** Start of Dataset extract **
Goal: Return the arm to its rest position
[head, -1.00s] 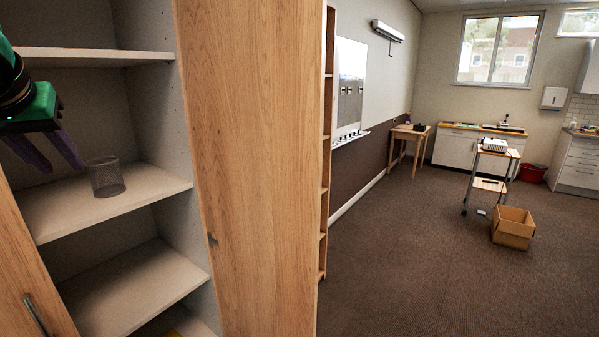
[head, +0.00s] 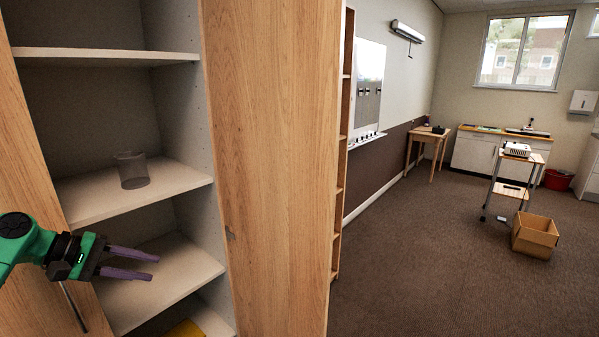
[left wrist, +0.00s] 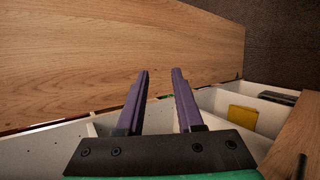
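My left gripper (head: 143,265) is in the lower left of the head view, in front of the open cabinet. Its two purple fingers point right and are apart with nothing between them; the left wrist view also shows the fingers (left wrist: 158,85) open and empty. A mesh cup (head: 132,171) stands upright on the cabinet's middle shelf (head: 95,200), above and apart from the gripper. My right gripper is in neither view.
An open wooden cabinet door (head: 265,160) stands right of the shelves. A yellow item (head: 186,329) lies low in the cabinet and shows in the left wrist view (left wrist: 243,116). A cardboard box (head: 534,236) and a trolley (head: 512,170) stand farther off on clear carpet.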

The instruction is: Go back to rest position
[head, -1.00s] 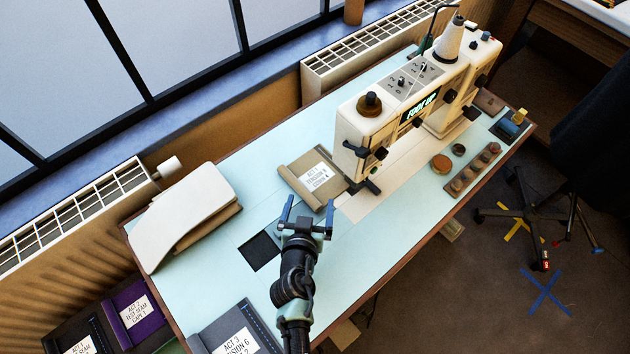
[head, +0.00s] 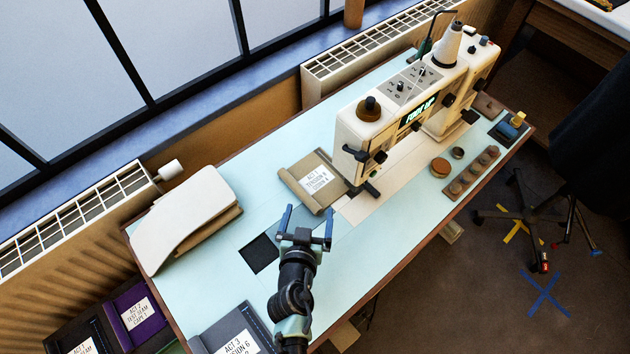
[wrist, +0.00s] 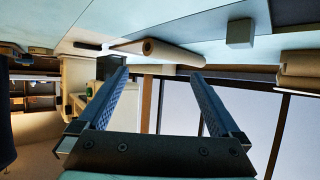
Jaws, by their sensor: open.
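My gripper (head: 305,219) is in the lower middle of the head view, over the pale blue sewing table (head: 210,290). Its two blue fingers are spread apart with nothing between them. The fingers also show in the wrist view (wrist: 158,100), wide apart and empty. The sewing machine (head: 390,120) stands to the right of and beyond my gripper. A tan labelled fabric bundle (head: 297,172) lies beside the machine, just beyond my fingertips.
A white padded piece (head: 180,215) lies at the table's left end. A dark labelled folder (head: 232,325) is at the near edge. A tray of bobbins (head: 472,172) sits at right. A radiator (head: 370,50) and window line the back.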

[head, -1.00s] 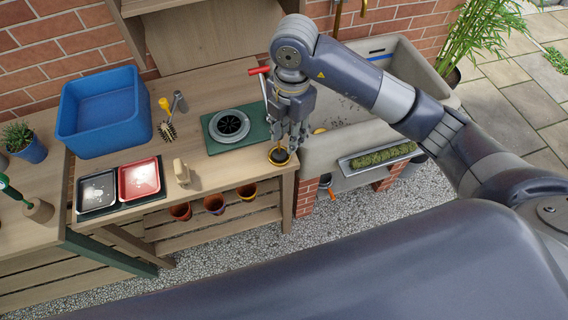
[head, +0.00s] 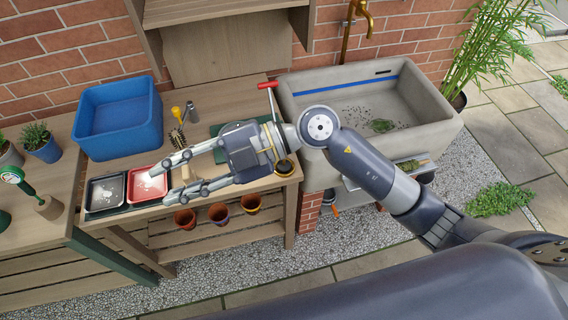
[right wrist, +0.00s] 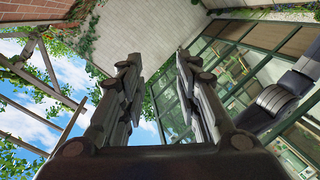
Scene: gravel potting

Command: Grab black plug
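My right gripper (head: 168,180) reaches across the potting bench from the right, with its fingers spread and pointing left. In the right wrist view the two fingers (right wrist: 160,95) stand apart with nothing between them. I cannot make out a black plug for certain. My left gripper is not in view.
A blue tub (head: 118,118), a black tray (head: 105,192) and a red tray (head: 147,184) are on the bench. Several pots (head: 219,212) stand below.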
** End of Dataset extract **
*What to do*
Transcribe the whole listing exactly. Pictures stay out of your copy.

*Response*
Goal: Return the arm to its rest position
[head, -1.00s] 
[head, +0.00s] 
[left wrist, +0.00s] 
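My left gripper (head: 143,265) is in the lower left of the head view, in front of the open cabinet. Its two purple fingers point right and are apart with nothing between them; the left wrist view also shows the fingers (left wrist: 158,85) open and empty. A mesh cup (head: 132,171) stands upright on the cabinet's middle shelf (head: 95,200), above and apart from the gripper. My right gripper is in neither view.
An open wooden cabinet door (head: 265,160) stands right of the shelves. A yellow item (head: 186,329) lies low in the cabinet and shows in the left wrist view (left wrist: 243,116). A cardboard box (head: 534,236) and a trolley (head: 512,170) stand farther off on clear carpet.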

The instruction is: Go back to rest position
[head, -1.00s] 
[head, +0.00s] 
[wrist, +0.00s] 
Jaws, by their sensor: open.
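My gripper (head: 305,219) is in the lower middle of the head view, over the pale blue sewing table (head: 210,290). Its two blue fingers are spread apart with nothing between them. The fingers also show in the wrist view (wrist: 158,100), wide apart and empty. The sewing machine (head: 390,120) stands to the right of and beyond my gripper. A tan labelled fabric bundle (head: 297,172) lies beside the machine, just beyond my fingertips.
A white padded piece (head: 180,215) lies at the table's left end. A dark labelled folder (head: 232,325) is at the near edge. A tray of bobbins (head: 472,172) sits at right. A radiator (head: 370,50) and window line the back.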

[head, -1.00s] 
[head, +0.00s] 
[right wrist, +0.00s] 
Scene: gravel potting

Command: Grab black plug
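My right gripper (head: 168,180) reaches across the potting bench from the right, with its fingers spread and pointing left. In the right wrist view the two fingers (right wrist: 160,95) stand apart with nothing between them. I cannot make out a black plug for certain. My left gripper is not in view.
A blue tub (head: 118,118), a black tray (head: 105,192) and a red tray (head: 147,184) are on the bench. Several pots (head: 219,212) stand below.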

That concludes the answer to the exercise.